To do
Find "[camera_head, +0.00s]" in the material, then return exactly the line containing it and all lines after it to the end, leaving out pictures.

— begin Data —

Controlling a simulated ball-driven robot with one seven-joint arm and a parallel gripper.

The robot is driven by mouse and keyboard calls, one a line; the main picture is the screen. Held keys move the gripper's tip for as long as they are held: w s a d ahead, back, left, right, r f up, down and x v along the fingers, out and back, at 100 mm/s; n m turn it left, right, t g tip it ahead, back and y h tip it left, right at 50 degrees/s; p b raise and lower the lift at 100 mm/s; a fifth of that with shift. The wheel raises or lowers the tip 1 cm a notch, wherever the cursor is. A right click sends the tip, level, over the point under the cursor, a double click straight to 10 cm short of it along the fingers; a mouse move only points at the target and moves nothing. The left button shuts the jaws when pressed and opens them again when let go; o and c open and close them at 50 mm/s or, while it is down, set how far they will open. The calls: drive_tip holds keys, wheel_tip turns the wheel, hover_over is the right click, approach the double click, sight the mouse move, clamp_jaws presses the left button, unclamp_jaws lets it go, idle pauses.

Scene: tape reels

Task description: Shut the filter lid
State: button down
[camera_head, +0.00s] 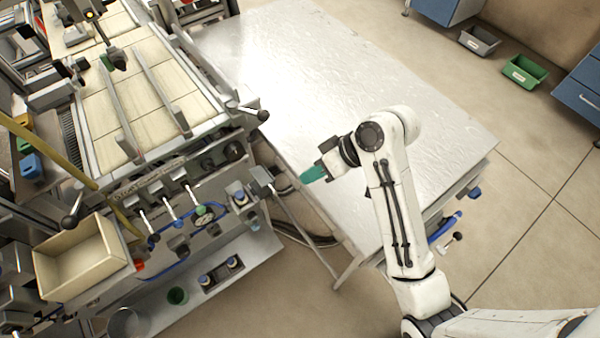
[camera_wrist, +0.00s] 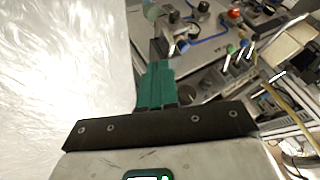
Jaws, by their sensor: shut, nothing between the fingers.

— end Data —

Task output
[camera_head, +0.00s] 
[camera_wrist, +0.00s] 
Jaws, by their sensor: shut, nothing between the fingers.

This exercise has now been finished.